As for an exciting storm, I was only hit by only a couple decent gusts, and then the sun came out.
Out over the gulch's sloping wall are towering clouds of gnats in the late afternoon light. Sometimes they briefly organize into a vortex shape, before dissipating back into a chaotic cloud. Ephemeral moments of order and splendor.
Cane toads have been singing their percussive gargling song in the evenings. Why now? Is it the time of year, or just a matter of how low the flow is in the irrigation ditch? Or is there some other factor that has inspired them?
The weather had been dry, and the trade winds were blowing strong. A brush fire started and spread quickly -- torched the gulch and fields below Pukalani. Lots of excitement with fire trucks, helicopters, and the neighbors all coming out to lend a hand.
Jacaranda trees are in full bloom on the drive up to Haleakala.
After nightfall the call of the u'au lends an extraterrestrial vibe to the crater's edge.
Halfway through the night the heart of the Milky Way rose into view over the ridge -- spectacular view of the home galaxy.
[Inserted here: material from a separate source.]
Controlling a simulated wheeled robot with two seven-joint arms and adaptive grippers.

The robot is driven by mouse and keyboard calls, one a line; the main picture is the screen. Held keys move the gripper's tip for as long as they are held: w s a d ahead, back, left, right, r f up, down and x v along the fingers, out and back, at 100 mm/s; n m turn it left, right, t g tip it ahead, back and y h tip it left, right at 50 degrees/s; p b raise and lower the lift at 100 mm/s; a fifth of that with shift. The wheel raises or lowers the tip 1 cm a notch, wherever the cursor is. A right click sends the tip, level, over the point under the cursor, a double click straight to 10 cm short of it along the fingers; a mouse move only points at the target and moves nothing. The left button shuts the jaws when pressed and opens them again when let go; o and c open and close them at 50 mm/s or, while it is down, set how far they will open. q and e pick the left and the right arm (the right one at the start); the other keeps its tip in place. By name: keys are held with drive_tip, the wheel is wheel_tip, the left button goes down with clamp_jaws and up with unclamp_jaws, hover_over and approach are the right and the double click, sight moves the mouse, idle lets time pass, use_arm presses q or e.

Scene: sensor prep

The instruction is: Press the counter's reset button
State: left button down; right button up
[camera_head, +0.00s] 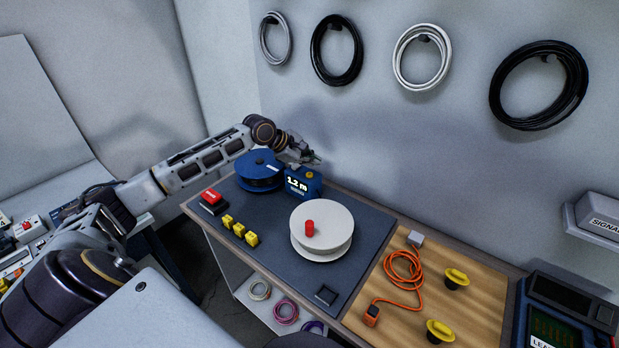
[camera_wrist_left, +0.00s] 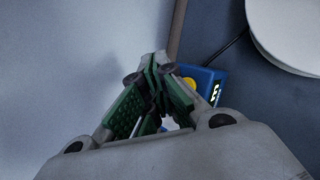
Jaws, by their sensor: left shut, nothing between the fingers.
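The counter (camera_head: 302,184) is a small blue box with a lit display reading "1.2 m", standing near the back edge of the dark mat. A yellow round button (camera_head: 309,175) is on its top. In the left wrist view the counter (camera_wrist_left: 209,81) and its yellow button (camera_wrist_left: 190,83) show just beyond my fingers, partly hidden by them. My left gripper (camera_head: 318,160) is shut and empty, above and slightly behind the counter; it also shows in the left wrist view (camera_wrist_left: 158,62). I cannot tell a touch with the button. My right gripper is not in view.
A blue cable reel (camera_head: 259,172) stands left of the counter, and a white spool (camera_head: 322,231) with a red knob stands in front. A red button box (camera_head: 211,201) and yellow blocks (camera_head: 239,230) sit at the mat's left. The wall is close behind the counter.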

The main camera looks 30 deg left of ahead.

Strong trade winds are blowing pea- to grape-sized avocados off the tree by the driveway. [November update: The harvest has been bountiful over the last couple months. February 2017 update -- the harvest just ended.].
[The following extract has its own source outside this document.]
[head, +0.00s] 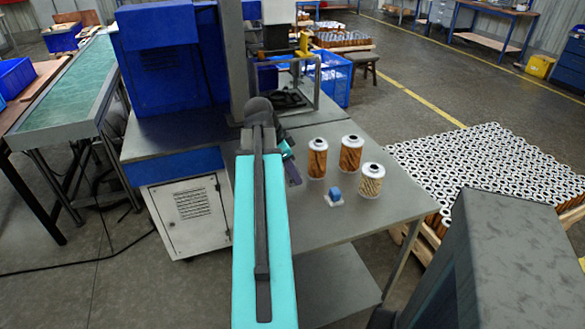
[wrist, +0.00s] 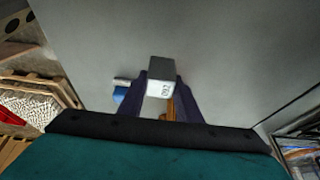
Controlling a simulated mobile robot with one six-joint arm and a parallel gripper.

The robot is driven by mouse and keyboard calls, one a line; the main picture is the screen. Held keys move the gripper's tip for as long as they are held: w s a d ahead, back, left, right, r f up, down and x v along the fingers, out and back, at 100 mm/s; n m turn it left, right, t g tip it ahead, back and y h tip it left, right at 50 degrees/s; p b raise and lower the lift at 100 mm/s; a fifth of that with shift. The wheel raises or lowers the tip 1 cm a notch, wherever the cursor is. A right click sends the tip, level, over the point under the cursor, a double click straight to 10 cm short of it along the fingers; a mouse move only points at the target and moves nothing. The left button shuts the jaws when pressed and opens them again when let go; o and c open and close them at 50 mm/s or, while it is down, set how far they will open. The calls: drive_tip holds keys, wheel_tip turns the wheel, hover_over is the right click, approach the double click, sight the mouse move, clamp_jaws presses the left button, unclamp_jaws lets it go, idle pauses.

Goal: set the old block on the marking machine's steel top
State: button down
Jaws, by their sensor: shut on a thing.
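In the wrist view my gripper (wrist: 161,82) is shut on a small block (wrist: 160,67) with a grey side and a white face bearing dark lettering, which I take to be the old block. The grey steel top (wrist: 230,55) fills the view behind it; whether the block touches it I cannot tell. In the head view my gripper (head: 291,170) is over the marking machine's steel top (head: 310,220), mostly behind my arm, and the held block is hidden. The blue marking machine (head: 160,65) stands at the back left.
A pallet of many cartridges (head: 490,165) is to the right. The front part of the top is clear.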

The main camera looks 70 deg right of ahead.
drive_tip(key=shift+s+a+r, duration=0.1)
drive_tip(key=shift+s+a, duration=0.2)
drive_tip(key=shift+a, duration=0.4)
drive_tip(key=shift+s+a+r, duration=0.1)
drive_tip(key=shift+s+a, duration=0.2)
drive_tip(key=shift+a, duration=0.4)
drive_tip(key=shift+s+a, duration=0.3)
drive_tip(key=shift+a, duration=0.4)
First jacaranda tree in full bloom along the A'apueo Parkway in Lower Kula. Purple and green star apples were on display at farmers market, along with Sharwil avocados.
Suriname cherry trees are in peak bloom, attracting a riotous crowd of bees. The buzzing has been loud enough to wake me in the morning, and the sweet fragrance is wafting throughout the house.
Axis deer fawns scampering around, running circles on the grassy gulch floor. Seem to be testing out their young legs to see what they can do.
As night falls a baby barn owl cries out incessantly from its sheltered grotto high up on the gulch wall. It repeats its sharp raspy call around 100 times a minute, imploring its mother to bring another mouse! Feed me!